2023-04-10 14:53:03,544 - distributed.worker_memory - WARNING - Unmanaged memory use is high. This may indicate a memory leak or the memory may not be released to the OS; see Worker Memory Management — Dask.distributed 2023.11.0+22.gdc06ce4 documentation for more information. – Unmanaged memory: 2.56 GiB – Worker memory limit: 3.10 GiB

This is the task graph, after some time it crashes and nothing gets processed:

The tricky thing here is that when I build up a CUDACluster with 1 worker, is does not crash and everything works, but it takes too long (takes 1 hour to process 1 table of 10GBs).

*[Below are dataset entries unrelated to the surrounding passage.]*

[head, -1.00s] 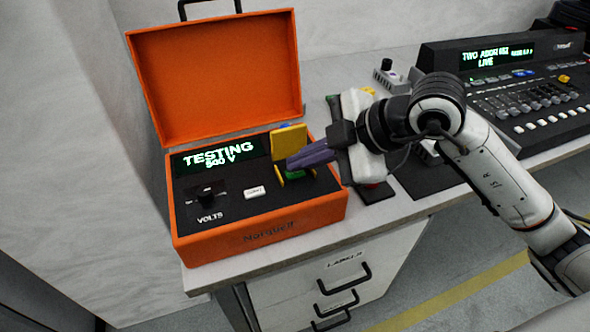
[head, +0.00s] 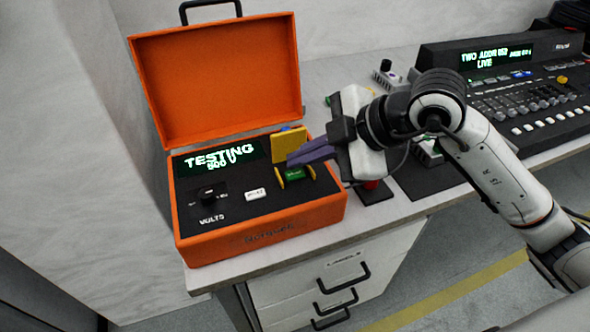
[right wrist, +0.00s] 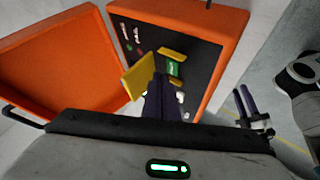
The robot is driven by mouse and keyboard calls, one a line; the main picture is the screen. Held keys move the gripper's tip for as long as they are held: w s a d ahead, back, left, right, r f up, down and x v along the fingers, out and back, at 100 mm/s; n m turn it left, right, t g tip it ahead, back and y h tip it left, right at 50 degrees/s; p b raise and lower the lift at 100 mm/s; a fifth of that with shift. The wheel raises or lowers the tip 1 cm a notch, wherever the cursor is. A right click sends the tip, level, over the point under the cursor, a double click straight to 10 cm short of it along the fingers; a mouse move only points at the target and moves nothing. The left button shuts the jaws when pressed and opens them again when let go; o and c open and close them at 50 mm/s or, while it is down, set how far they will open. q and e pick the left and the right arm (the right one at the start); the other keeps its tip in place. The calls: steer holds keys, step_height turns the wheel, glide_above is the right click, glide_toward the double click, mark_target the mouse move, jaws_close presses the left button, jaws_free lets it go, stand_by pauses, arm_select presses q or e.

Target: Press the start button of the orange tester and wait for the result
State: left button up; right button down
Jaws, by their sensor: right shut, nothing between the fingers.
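The orange tester (head: 262,239) stands on the counter with its lid (head: 220,85) open. Its display (head: 222,155) reads "TESTING" and what looks like "500 V". A green start button (head: 295,175) sits at the right of the panel, between yellow guard cheeks, with a yellow flap (head: 290,147) raised behind it. My right gripper (head: 292,160) is shut and empty, its purple fingertips just above the button and apart from it. In the right wrist view the green button (right wrist: 174,69) shows beyond the fingers.
A volts knob (head: 208,193) and a white button (head: 256,194) are on the tester's panel. A lighting console (head: 510,95) stands at the right on the counter. A drawer unit (head: 340,275) is below the counter.

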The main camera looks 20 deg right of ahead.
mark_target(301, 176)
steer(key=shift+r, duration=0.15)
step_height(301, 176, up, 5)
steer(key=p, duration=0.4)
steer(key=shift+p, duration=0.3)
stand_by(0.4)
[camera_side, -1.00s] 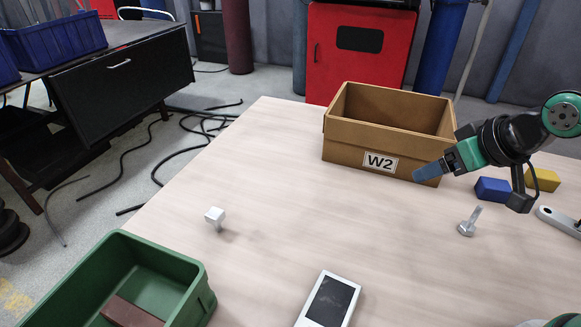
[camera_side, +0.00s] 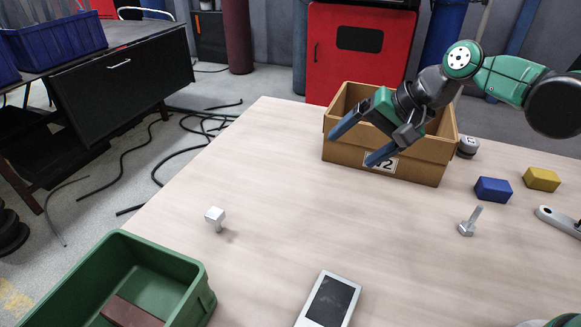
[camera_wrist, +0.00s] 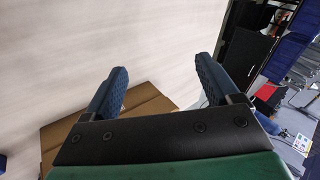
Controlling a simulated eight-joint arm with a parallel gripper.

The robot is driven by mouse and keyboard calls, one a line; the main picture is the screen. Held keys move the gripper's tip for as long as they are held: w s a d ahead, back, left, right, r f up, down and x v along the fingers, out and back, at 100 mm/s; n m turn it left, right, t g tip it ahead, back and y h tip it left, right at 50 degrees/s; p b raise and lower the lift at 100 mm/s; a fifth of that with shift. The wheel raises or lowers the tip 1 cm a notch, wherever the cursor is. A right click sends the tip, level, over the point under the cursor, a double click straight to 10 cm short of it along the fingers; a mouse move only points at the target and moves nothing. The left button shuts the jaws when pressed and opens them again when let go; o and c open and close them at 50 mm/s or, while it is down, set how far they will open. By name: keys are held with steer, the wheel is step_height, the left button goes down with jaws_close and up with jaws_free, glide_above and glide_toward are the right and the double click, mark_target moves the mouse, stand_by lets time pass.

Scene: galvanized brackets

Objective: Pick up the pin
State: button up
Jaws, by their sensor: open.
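A silvery metal part (camera_side: 470,221) with a wide round end and a thin shank lies tilted on the right of the table. A pale square-headed part (camera_side: 215,218) with a short narrow stem stands at the left of the table. I cannot tell for sure which of the two is the pin. My gripper (camera_side: 349,150) is open and empty, in front of and above the cardboard box, well apart from both parts. In the wrist view my gripper (camera_wrist: 162,66) shows two blue fingers spread apart with nothing between them.
The cardboard box (camera_side: 345,152) marked W2 stands at the back. A green bin (camera_side: 190,272) is front left, a dark-screened device (camera_side: 328,302) front middle. Blue (camera_side: 493,190) and yellow (camera_side: 541,179) blocks and a grey lever (camera_side: 560,221) are right. The table's middle is clear.

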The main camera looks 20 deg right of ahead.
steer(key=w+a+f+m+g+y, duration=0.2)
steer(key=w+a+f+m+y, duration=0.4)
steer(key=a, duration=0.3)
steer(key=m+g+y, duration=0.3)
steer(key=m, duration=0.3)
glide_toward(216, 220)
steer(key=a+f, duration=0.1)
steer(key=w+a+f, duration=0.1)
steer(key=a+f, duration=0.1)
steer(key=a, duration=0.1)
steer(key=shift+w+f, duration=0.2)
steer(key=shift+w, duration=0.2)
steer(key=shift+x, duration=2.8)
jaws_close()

When I try to shift to LocalCluster with 3 threads per worker and 4 workers, it crashes!

From an external point of view, the code in upload_from_dask and split_dataframe_by_size is useless. I’m not sure of what it prints, but you already specifies 500MiB per chunk in the Dask Dataframe. So there is no use to try to split them again later on, and it’s not a good idea to use a ThreadPool inside of Dask. Just use Dask! You shouldn’t have to do this.

Then 500MiB chunk is quite big already, especially when using Worker processes with only 3GiB of memory. I’m guessing that LocalCudaCluster is working just because it probably run only one process and probably not a lot of threads with a lot more of memory for this one process.

In the LocalCluster case, each worker is having 3GiB of memory shared by 3 threads. One chunk of data per thread already takes half the memory of the worker. If the memory is not released right after the chunk is inserted into BigQuery, then reading another chunk per thread will just overwhelm the worker.

So I will recommend to:

  • Only relying on Dask for chunking and parallelizing things.
  • Use smaller chunks. a default of 128MiB is often a good start.
  • If necessary, use less workers and more threads, or try to tune this parameters.

You should ensure that at some point memory is released, and does not stay as unmanaged memory for ever.